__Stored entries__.
[start]

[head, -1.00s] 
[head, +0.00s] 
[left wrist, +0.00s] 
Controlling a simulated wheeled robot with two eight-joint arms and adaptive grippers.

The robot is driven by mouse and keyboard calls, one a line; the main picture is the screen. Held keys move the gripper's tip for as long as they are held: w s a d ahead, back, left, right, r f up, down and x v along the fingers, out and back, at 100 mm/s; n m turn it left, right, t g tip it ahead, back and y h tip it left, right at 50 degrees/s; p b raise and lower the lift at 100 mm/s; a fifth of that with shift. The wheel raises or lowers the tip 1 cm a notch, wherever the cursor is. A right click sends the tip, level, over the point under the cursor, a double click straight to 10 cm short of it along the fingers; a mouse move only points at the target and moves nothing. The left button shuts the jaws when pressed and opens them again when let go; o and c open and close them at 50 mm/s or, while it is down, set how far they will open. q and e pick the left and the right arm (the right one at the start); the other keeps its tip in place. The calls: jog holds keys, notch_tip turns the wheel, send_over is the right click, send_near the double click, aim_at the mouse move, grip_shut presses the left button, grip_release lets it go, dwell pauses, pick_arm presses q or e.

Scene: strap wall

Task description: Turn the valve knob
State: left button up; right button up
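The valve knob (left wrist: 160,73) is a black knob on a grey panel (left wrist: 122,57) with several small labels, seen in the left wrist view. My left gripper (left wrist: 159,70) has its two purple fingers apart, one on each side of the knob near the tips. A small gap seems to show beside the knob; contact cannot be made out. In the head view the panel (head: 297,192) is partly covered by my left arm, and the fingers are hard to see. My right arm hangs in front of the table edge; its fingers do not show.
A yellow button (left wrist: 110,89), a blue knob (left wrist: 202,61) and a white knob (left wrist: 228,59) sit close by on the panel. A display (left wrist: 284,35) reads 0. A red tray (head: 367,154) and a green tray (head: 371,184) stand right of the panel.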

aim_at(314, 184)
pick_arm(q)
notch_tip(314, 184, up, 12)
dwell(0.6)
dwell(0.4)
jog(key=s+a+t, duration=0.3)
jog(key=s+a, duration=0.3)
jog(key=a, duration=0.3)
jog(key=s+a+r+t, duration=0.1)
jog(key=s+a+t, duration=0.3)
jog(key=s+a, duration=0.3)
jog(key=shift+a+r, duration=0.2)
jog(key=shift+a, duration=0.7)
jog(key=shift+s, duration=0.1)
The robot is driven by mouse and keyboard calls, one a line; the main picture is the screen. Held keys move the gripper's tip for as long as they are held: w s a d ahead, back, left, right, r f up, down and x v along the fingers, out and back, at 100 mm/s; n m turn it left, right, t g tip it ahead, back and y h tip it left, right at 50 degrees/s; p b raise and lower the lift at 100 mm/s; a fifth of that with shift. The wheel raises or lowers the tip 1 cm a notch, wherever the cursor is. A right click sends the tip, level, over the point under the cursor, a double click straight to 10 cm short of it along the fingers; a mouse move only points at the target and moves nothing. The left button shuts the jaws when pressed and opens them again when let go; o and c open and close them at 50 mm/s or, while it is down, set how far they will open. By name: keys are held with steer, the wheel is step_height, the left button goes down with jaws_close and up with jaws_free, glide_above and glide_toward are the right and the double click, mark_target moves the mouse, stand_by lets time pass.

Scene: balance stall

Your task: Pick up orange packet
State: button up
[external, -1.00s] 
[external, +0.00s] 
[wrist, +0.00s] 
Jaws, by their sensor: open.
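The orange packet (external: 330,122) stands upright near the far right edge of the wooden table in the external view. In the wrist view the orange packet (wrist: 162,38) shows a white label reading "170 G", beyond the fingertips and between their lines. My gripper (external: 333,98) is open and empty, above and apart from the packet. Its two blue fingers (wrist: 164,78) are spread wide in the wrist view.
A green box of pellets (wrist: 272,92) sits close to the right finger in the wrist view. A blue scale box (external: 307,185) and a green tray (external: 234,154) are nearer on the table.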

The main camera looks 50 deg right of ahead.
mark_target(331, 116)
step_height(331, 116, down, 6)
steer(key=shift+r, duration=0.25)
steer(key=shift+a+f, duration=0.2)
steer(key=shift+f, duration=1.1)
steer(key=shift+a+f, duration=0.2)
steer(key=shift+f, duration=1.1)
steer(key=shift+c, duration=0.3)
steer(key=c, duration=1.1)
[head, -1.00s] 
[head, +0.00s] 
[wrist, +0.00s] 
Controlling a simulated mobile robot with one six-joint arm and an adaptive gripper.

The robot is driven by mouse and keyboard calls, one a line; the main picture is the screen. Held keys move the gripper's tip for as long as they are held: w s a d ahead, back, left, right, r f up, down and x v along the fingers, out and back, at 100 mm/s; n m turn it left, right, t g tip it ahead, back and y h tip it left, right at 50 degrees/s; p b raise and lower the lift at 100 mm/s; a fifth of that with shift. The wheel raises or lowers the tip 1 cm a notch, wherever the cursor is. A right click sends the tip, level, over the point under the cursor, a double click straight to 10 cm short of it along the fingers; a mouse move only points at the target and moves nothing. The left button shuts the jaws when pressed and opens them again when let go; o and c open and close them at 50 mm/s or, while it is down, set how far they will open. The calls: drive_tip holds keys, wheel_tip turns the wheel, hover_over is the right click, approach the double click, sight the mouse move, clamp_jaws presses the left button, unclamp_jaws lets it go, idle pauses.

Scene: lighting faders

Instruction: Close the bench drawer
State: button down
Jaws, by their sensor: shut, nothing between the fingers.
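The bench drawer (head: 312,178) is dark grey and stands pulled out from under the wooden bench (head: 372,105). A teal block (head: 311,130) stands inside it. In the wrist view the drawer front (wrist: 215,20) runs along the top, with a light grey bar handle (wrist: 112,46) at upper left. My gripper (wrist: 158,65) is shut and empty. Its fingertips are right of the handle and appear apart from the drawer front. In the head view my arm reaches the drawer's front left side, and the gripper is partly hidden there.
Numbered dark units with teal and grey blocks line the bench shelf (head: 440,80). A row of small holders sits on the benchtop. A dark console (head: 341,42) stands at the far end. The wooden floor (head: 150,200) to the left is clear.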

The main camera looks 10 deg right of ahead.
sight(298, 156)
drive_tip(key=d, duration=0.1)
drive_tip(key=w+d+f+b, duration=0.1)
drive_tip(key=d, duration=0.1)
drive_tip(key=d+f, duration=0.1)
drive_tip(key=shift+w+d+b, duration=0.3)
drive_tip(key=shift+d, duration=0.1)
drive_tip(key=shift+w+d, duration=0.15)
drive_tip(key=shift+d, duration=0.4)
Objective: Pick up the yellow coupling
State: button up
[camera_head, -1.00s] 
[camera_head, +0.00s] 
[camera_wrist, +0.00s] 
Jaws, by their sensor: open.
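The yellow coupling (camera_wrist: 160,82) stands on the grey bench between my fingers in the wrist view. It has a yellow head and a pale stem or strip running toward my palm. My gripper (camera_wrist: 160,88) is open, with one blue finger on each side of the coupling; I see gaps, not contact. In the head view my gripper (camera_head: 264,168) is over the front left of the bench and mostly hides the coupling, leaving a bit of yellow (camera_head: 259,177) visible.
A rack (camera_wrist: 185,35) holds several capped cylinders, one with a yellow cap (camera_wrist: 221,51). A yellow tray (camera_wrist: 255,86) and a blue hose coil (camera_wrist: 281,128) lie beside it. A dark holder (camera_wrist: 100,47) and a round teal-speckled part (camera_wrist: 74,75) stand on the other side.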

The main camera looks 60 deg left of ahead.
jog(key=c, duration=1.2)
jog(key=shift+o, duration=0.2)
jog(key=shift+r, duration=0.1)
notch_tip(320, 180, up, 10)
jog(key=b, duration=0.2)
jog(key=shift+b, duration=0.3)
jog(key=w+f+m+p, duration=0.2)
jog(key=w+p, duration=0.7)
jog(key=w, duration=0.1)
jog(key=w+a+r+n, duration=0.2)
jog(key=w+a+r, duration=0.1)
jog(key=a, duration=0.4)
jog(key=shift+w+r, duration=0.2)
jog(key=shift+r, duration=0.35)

[end]

__GIVEN PROBLEM__. Using the data above, reproduce every line exactly.

__REPLY__.
[head, -1.00s] 
[head, +0.00s] 
[left wrist, +0.00s] 
Controlling a simulated wheeled robot with two eight-joint arms and adaptive grippers.

The robot is driven by mouse and keyboard calls, one a line; the main picture is the screen. Held keys move the gripper's tip for as long as they are held: w s a d ahead, back, left, right, r f up, down and x v along the fingers, out and back, at 100 mm/s; n m turn it left, right, t g tip it ahead, back and y h tip it left, right at 50 degrees/s; p b raise and lower the lift at 100 mm/s; a fifth of that with shift. The wheel raises or lowers the tip 1 cm a notch, wherever the cursor is. A right click sends the tip, level, over the point under the cursor, a double click straight to 10 cm short of it along the fingers; a mouse move only points at the target and moves nothing. The left button shuts the jaws when pressed and opens them again when let go; o and c open and close them at 50 mm/s or, while it is down, set how far they will open. q and e pick the left and the right arm (the right one at the start); the other keeps its tip in place. The calls: jog holds keys, notch_tip turns the wheel, send_over is the right click, send_near the double click, aim_at the mouse move, grip_shut presses the left button, grip_release lets it go, dwell pauses, pick_arm presses q or e.

Scene: strap wall

Task description: Turn the valve knob
State: left button up; right button up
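The valve knob (left wrist: 160,73) is a black knob on a grey panel (left wrist: 122,57) with several small labels, seen in the left wrist view. My left gripper (left wrist: 159,70) has its two purple fingers apart, one on each side of the knob near the tips. A small gap seems to show beside the knob; contact cannot be made out. In the head view the panel (head: 297,192) is partly covered by my left arm, and the fingers are hard to see. My right arm hangs in front of the table edge; its fingers do not show.
A yellow button (left wrist: 110,89), a blue knob (left wrist: 202,61) and a white knob (left wrist: 228,59) sit close by on the panel. A display (left wrist: 284,35) reads 0. A red tray (head: 367,154) and a green tray (head: 371,184) stand right of the panel.

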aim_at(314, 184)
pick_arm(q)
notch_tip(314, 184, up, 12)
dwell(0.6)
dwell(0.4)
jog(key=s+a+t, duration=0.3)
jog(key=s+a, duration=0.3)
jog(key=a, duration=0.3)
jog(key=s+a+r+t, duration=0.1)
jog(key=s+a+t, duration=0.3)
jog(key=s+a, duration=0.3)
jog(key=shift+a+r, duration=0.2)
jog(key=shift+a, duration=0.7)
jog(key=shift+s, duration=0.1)
The robot is driven by mouse and keyboard calls, one a line; the main picture is the screen. Held keys move the gripper's tip for as long as they are held: w s a d ahead, back, left, right, r f up, down and x v along the fingers, out and back, at 100 mm/s; n m turn it left, right, t g tip it ahead, back and y h tip it left, right at 50 degrees/s; p b raise and lower the lift at 100 mm/s; a fifth of that with shift. The wheel raises or lowers the tip 1 cm a notch, wherever the cursor is. A right click sends the tip, level, over the point under the cursor, a double click straight to 10 cm short of it along the fingers; a mouse move only points at the target and moves nothing. The left button shuts the jaws when pressed and opens them again when let go; o and c open and close them at 50 mm/s or, while it is down, set how far they will open. By name: keys are held with steer, the wheel is step_height, the left button goes down with jaws_close and up with jaws_free, glide_above and glide_toward are the right and the double click, mark_target moves the mouse, stand_by lets time pass.

Scene: balance stall

Your task: Pick up orange packet
State: button up
[external, -1.00s] 
[external, +0.00s] 
[wrist, +0.00s] 
Jaws, by their sensor: open.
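The orange packet (external: 330,122) stands upright near the far right edge of the wooden table in the external view. In the wrist view the orange packet (wrist: 162,38) shows a white label reading "170 G", beyond the fingertips and between their lines. My gripper (external: 333,98) is open and empty, above and apart from the packet. Its two blue fingers (wrist: 164,78) are spread wide in the wrist view.
A green box of pellets (wrist: 272,92) sits close to the right finger in the wrist view. A blue scale box (external: 307,185) and a green tray (external: 234,154) are nearer on the table.

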The main camera looks 50 deg right of ahead.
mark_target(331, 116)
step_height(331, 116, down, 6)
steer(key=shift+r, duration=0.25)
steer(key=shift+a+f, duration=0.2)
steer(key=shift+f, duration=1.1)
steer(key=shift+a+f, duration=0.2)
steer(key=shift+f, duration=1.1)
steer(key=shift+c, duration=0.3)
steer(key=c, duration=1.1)
[head, -1.00s] 
[head, +0.00s] 
[wrist, +0.00s] 
Controlling a simulated mobile robot with one six-joint arm and an adaptive gripper.

The robot is driven by mouse and keyboard calls, one a line; the main picture is the screen. Held keys move the gripper's tip for as long as they are held: w s a d ahead, back, left, right, r f up, down and x v along the fingers, out and back, at 100 mm/s; n m turn it left, right, t g tip it ahead, back and y h tip it left, right at 50 degrees/s; p b raise and lower the lift at 100 mm/s; a fifth of that with shift. The wheel raises or lowers the tip 1 cm a notch, wherever the cursor is. A right click sends the tip, level, over the point under the cursor, a double click straight to 10 cm short of it along the fingers; a mouse move only points at the target and moves nothing. The left button shuts the jaws when pressed and opens them again when let go; o and c open and close them at 50 mm/s or, while it is down, set how far they will open. The calls: drive_tip holds keys, wheel_tip turns the wheel, hover_over is the right click, approach the double click, sight the mouse move, clamp_jaws presses the left button, unclamp_jaws lets it go, idle pauses.

Scene: lighting faders

Instruction: Close the bench drawer
State: button down
Jaws, by their sensor: shut, nothing between the fingers.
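The bench drawer (head: 312,178) is dark grey and stands pulled out from under the wooden bench (head: 372,105). A teal block (head: 311,130) stands inside it. In the wrist view the drawer front (wrist: 215,20) runs along the top, with a light grey bar handle (wrist: 112,46) at upper left. My gripper (wrist: 158,65) is shut and empty. Its fingertips are right of the handle and appear apart from the drawer front. In the head view my arm reaches the drawer's front left side, and the gripper is partly hidden there.
Numbered dark units with teal and grey blocks line the bench shelf (head: 440,80). A row of small holders sits on the benchtop. A dark console (head: 341,42) stands at the far end. The wooden floor (head: 150,200) to the left is clear.

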The main camera looks 10 deg right of ahead.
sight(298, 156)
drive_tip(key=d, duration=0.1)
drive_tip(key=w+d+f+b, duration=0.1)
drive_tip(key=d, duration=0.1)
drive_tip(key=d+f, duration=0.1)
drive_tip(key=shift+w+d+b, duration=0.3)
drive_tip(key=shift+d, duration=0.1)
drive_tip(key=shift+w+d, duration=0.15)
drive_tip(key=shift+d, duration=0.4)
Objective: Pick up the yellow coupling
State: button up
[camera_head, -1.00s] 
[camera_head, +0.00s] 
[camera_wrist, +0.00s] 
Jaws, by their sensor: open.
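The yellow coupling (camera_wrist: 160,82) stands on the grey bench between my fingers in the wrist view. It has a yellow head and a pale stem or strip running toward my palm. My gripper (camera_wrist: 160,88) is open, with one blue finger on each side of the coupling; I see gaps, not contact. In the head view my gripper (camera_head: 264,168) is over the front left of the bench and mostly hides the coupling, leaving a bit of yellow (camera_head: 259,177) visible.
A rack (camera_wrist: 185,35) holds several capped cylinders, one with a yellow cap (camera_wrist: 221,51). A yellow tray (camera_wrist: 255,86) and a blue hose coil (camera_wrist: 281,128) lie beside it. A dark holder (camera_wrist: 100,47) and a round teal-speckled part (camera_wrist: 74,75) stand on the other side.

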The main camera looks 60 deg left of ahead.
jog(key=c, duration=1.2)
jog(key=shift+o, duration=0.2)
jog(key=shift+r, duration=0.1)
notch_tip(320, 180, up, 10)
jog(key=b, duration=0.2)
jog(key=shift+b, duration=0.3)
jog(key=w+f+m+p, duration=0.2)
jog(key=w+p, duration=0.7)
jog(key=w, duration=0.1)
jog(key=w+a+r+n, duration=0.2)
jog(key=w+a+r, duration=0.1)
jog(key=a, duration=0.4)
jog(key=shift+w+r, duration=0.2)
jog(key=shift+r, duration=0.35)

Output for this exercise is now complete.